*Set problem*. Quote, verbatim, all material below, without pictures.

*Given material*.
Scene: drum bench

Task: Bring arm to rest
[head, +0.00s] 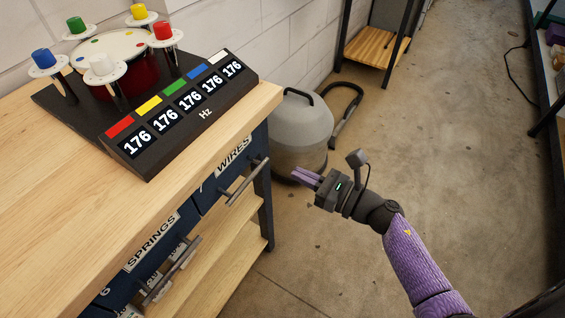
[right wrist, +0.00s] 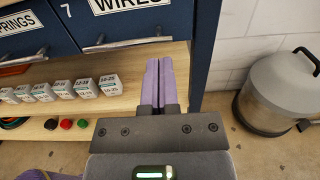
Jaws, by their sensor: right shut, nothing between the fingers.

*Full solution*.
Scene: drum bench

Task: Bring arm to rest
[head, +0.00s] 
[right wrist, +0.00s] 
Jaws, by their sensor: right shut, nothing between the fingers.

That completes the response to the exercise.